Discipline is the word they give to their own shortcomings. It covers a multitude of evil sins and to the ignorant parents of the children in the villages, they believe and trust the ‘teachers’ to be acting in the better interest of their child. After all, the ‘teacher’ is educated and would be knowledgeable on such matters, correct? Ha! How wrong can they be?
In many cases the ‘teacher’ knows only a little bit more than those in his charge and succeeded in winning the brown envelope game to get the job.
Teachers they’re not, and highly unlikely they will ever become one, no matter how many years they’ve already escaped detection. While I can sympathise with the Bangladesh education system in desperate need of good professional teachers — which will take decades to sort out — there is no excuse for corporal punishment from the consummate incompetent.
Qualified as teachers, they might not be, but they have a duty to Allah, the nation and the code of common decency that clearly states if they can’t help, then they shouldn’t hinder the development of the child, at least.
There’s an enormous violence undercurrent in Bangladesh, you will have noticed. We see its ugly face during hartals, especially. We read about the mindless beatings and killings in the blood-filled streets and our TV screen are crammed with public transport, shops, houses, even schools ablaze and shameless damage to private and public property. It is as if causing wilful damage and terrorising innocent people is a perk of the process and fun to be had by the mindless participants and most probably it is.
Such deplorable scenes are likely to continue long into the future, if the problem isn’t addressed soon. In some schools a fresh batch of terrorists are being prepared right now.
Any school that engages in the use of corporal punishment is a breeding ground for terrorists. Some of the ‘teachers’ who ‘teach’ at these schools are themselves terrorists. The messages they deliver via the cane, clenched fists and open hands are messages of terrorism, oppression and fear. While the children are perhaps a decade or two away from making throwing their first bomb into an overcrowded public bus; corporal punishment teaches them that violence is good... that violence is the solution to all problems. What other reason would there be for ‘teachers’ to force their brawny muscles on little children with sticks, fists, leather belts, bamboo canes and kick, pinch, pull their ears, their hair and treat them so unkindly, if it weren’t good for them?

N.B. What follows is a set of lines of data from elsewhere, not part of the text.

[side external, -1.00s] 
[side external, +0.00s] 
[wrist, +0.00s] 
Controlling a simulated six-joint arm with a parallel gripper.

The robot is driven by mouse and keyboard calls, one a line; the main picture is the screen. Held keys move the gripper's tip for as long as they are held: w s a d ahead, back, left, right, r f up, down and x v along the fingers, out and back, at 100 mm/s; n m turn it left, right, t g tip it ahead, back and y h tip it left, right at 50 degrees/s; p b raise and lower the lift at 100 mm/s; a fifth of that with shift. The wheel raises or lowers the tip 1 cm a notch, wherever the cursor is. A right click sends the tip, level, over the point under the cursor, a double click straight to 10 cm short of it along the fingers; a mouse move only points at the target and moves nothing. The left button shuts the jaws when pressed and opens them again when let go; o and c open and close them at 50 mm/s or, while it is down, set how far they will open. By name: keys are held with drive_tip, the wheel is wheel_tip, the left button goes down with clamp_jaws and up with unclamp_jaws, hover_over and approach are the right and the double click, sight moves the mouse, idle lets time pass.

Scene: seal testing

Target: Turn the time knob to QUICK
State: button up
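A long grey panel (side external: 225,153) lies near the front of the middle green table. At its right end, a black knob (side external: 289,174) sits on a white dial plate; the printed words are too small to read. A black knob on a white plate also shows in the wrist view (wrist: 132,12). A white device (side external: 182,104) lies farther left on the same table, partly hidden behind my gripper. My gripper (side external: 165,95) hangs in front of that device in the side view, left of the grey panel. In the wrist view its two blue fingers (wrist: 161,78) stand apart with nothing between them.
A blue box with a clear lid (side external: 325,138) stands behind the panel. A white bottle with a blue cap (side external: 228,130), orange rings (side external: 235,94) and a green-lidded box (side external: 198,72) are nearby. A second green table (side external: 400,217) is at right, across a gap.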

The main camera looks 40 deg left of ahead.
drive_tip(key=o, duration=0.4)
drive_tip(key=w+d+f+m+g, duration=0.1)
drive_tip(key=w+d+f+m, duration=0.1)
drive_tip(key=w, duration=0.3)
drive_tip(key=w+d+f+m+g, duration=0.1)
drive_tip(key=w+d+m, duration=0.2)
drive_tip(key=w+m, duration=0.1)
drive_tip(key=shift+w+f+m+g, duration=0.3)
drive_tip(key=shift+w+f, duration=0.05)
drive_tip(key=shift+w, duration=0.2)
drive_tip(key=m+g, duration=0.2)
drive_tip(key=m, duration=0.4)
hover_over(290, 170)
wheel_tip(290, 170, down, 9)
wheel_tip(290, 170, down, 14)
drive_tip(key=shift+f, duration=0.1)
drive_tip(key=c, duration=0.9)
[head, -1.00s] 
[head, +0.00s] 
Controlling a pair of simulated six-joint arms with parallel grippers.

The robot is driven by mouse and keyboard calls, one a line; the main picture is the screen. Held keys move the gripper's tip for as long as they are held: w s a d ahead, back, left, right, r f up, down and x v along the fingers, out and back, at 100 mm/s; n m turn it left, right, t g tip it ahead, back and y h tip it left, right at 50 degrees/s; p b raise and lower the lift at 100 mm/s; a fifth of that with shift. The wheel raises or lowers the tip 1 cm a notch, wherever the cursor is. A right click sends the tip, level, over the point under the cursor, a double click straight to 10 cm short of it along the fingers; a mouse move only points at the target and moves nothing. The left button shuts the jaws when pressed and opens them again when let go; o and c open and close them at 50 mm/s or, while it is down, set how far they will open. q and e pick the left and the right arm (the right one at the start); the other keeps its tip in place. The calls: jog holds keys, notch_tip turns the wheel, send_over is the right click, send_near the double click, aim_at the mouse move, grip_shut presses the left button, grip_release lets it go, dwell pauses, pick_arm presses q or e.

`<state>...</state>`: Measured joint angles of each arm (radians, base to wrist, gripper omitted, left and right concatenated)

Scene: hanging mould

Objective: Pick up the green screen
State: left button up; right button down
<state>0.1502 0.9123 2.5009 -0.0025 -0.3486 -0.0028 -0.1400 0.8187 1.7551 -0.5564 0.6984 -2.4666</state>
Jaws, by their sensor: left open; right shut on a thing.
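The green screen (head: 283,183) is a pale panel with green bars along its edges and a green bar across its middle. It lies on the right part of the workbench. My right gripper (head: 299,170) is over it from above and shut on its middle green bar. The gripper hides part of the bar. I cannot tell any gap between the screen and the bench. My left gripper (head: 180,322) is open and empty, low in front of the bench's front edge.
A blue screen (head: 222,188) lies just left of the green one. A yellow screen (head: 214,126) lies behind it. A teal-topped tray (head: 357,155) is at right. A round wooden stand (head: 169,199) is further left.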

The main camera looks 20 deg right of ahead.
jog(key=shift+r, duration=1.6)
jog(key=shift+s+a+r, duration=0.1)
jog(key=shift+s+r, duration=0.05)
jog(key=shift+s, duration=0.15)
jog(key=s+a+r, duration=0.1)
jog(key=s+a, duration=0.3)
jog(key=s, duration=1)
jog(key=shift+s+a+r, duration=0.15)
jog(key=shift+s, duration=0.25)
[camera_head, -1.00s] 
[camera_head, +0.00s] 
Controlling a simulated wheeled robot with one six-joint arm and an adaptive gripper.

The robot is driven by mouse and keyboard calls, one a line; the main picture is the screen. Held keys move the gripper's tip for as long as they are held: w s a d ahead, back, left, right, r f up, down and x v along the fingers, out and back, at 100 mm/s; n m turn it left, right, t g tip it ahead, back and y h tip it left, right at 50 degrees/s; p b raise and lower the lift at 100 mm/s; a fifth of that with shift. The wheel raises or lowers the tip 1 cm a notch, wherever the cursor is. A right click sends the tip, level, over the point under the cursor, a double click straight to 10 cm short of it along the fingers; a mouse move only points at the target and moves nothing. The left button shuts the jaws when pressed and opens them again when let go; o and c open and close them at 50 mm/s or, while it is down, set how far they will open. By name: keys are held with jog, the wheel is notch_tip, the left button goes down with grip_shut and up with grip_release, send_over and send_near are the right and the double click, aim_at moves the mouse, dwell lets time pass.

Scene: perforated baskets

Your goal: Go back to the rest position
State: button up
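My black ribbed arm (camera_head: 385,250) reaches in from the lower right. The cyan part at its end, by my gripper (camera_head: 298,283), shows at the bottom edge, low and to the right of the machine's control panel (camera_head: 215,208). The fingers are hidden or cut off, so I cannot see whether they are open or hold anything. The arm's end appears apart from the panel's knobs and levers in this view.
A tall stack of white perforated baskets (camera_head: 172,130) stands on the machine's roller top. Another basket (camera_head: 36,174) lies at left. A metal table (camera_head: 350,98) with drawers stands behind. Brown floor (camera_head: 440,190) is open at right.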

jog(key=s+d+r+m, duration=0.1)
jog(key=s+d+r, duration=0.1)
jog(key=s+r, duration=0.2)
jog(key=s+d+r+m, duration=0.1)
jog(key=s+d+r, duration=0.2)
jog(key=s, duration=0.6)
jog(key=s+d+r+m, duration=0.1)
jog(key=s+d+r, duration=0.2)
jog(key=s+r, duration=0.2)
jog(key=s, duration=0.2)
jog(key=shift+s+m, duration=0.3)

To save the nation from more of this destruction, mindless violence and repulsive unsocial behaviour the problem needs to be addressed at its source... in the schools. There’s not a lot that can be immediately done for those who already graduated from the Bangla Bhai School of Social Disturbances and Public Mayhem, but at least a more pleasant future can be secured for present day pupils.
It’s as easy to teach ‘right’ as it is to teach ‘wrong’... to teach ‘love’ as it is to teach ‘hate’... to teach ‘peace’ as it is to teach ‘aggression’. It makes sense that we should only teach what benefits the individual, society and nation... ‘Love, Peace, Harmony and Goodwill to all’.
The rot must stop. Hartals must cease to be the meeting places and playing fields of lawbreakers, thugs, terrorists, goons, loonies, miscreants, the misled and disillusioned (paid and unpaid).
The New Year resolution of every parent in Bangladesh should be to know what’s going on in their child’s school, to write or visit, and to insist that no corporal punishment is given. That course of action is only for parents who love and want to protect their children and country, of course.